47 Comments
- ipearx, on 10/12/2007, -0/+11(SSN is Social Security Number for the 95% of the world population not living in the USA)
- HeroreV, on 10/12/2007, -0/+5Digg needs to get its act together and prevent comments from containing hundreds of s in a row.
Untill then, you can deal with it by adding something like
@-moz-document domain(digg.com) {
.comment-body{ max-height: 20em; overflow: auto !important; }
}
to userContent.css if you're using Firefox. - angedinoir, on 10/12/2007, -1/+5This is a pointless article, you can save yourself the trouble of reading it by following these basic rules anyhow:
1. If you're planning on doing math with what appears to be a number, store it as an int (or appropriate floating data type).
2. If the data is a serial number (SSN, Serial Number, Zip / Postal Code). Store it as a character data type. - diescheisse, on 10/12/2007, -0/+2if you need an article to tell you to not store SSNs (or any ID type of "number", CC#, ISBN, DL#, etc) as an int, perhaps you need to retake database 101.
- r©ain, on 10/12/2007, -0/+1Well duhh
like nnn-nn-nnn is a numeric value anyway, it's a freakin string.
to remove the hyphens and store as a numeric would require processing to both store and retrieve since 2 functions must be built: one to strip hyphens and one to add hyphens.
I've always just stored the data as a hash string as I would a CC number or other piece of sensitive data. Since a hash contains no information, even if the data is compromised, the risk of obtaining the sensitive data is far lesser than if the data was encrypted. Of course, if you're like me and use AES, you only have to worry about the Gov't or other such large organizations being able to break your algo's in less than a human lifespan. -- But I digress.
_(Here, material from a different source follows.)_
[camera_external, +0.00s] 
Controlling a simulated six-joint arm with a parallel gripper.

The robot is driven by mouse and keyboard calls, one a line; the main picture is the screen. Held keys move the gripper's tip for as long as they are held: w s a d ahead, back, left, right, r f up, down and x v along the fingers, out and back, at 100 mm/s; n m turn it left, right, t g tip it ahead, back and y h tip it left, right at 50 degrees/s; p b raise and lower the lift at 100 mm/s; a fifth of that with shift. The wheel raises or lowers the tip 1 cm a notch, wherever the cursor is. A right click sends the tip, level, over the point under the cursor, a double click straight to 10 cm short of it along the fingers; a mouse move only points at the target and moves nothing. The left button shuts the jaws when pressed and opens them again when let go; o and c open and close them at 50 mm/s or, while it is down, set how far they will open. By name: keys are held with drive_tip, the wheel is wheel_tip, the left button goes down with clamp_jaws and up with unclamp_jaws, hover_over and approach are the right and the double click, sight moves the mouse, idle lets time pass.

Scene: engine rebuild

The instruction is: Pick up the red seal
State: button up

Fact is, you should never be storing a SSN or CC number in plain form.
Hash or encrypt and then base64 encode the binary string for safe entry into the database as a string or text value. It's not the hackers you have to be worried the most about, it's trusted internal users who are the most likely candidates for malicious behavior. So why leave such sensitive data out for them to see? - arizonagroove, on 10/12/2007, -0/+1"SSN are 9 charters long if there are 8 charters then it's easy fix add a zero at the front."
But what if for some reason people start getting issued with 10 character SSNs? Some people will have 9 character SSNs, some people 10. If an SSN stored as an integer is 9 digits long, should you add a leading zero? - drn666, on 10/12/2007, -0/+1"It's not like most hashes aren't reversible these days with rather trivial methods (MD5/4, SHA-4 are all broken). "
This is pretty loaded - while there are examples of "reversible" MD5, it takes enormous amounts of CPU power to reverse even a 5 character password. Hardly "trivial". - whatever43, on 10/12/2007, -0/+1Most of the commentators, while perhaps excellent programmers, DBAs and the like, obviously don't understand the data about which they're commenting, which is most likely the source of all of the derision.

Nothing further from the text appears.